EXERCISE DETAILS:
Keep to the lines between the one holding "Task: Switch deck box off" and the one holding "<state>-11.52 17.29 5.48", inclusive, and write them out exactly.

EXERCISE INPUT:
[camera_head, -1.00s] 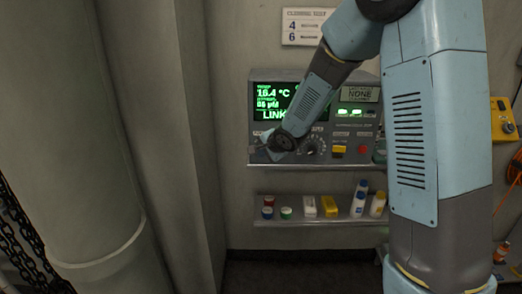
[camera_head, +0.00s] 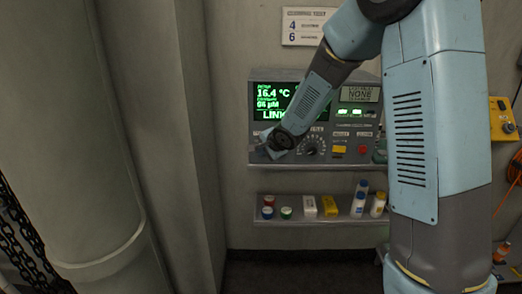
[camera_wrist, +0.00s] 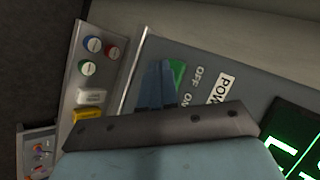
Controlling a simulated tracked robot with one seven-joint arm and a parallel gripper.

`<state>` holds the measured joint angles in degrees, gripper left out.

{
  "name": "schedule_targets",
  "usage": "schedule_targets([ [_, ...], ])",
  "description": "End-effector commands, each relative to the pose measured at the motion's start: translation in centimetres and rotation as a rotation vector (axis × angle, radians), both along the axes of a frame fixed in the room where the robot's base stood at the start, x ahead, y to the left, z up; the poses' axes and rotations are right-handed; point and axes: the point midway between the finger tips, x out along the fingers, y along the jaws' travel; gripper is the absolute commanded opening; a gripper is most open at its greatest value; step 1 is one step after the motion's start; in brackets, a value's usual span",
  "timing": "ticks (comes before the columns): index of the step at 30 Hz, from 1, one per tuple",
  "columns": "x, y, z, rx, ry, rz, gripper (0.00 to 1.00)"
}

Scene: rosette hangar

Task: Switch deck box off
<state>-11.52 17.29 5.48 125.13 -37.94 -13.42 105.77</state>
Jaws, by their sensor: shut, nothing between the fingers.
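The deck box (camera_head: 345,157) is a grey console on the wall with a green-lit screen (camera_head: 270,100), which reads 16.4 °C and LINK. In the wrist view, its green power switch (camera_wrist: 178,71) is beside the printed words OFF, ON and POWER (camera_wrist: 220,90), with OFF at the upper end. My gripper (camera_head: 262,138) is at the box's lower left corner. In the wrist view my shut, empty blue fingers (camera_wrist: 157,72) lie right against the switch and hide part of it. I cannot tell whether they touch it or which way it is set.
The box also has a dial (camera_head: 314,146), a yellow button (camera_head: 339,149) and a red button (camera_head: 363,149). A large pipe (camera_head: 85,150) stands at left.

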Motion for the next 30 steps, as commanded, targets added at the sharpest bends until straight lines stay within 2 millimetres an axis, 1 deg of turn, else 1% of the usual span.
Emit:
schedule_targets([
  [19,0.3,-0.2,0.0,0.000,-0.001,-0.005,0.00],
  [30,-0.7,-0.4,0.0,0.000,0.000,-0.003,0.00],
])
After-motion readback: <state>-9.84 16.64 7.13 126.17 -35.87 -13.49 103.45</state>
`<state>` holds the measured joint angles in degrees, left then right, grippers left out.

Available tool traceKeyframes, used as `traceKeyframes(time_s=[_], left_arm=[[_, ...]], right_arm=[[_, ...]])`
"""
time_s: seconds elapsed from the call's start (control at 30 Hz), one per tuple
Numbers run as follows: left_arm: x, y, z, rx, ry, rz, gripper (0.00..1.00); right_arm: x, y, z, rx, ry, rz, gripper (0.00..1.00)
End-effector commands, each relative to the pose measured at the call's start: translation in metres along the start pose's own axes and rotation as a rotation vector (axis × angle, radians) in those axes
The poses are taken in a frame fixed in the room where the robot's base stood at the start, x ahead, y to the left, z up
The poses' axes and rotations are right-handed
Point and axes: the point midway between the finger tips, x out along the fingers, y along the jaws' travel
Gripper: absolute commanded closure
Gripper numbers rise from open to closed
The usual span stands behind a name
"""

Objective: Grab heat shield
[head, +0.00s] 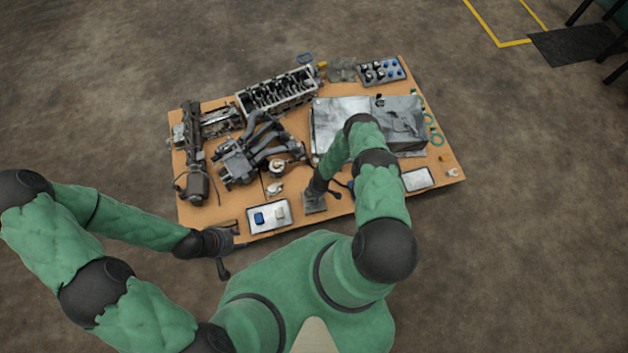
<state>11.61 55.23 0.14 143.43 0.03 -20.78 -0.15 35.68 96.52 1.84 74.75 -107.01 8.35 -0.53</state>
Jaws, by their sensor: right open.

SOLUTION FOR THIS TASK:
Task: Switch deck box off
<state>-11.52 17.29 5.48 125.13 -37.94 -13.42 105.77</state>

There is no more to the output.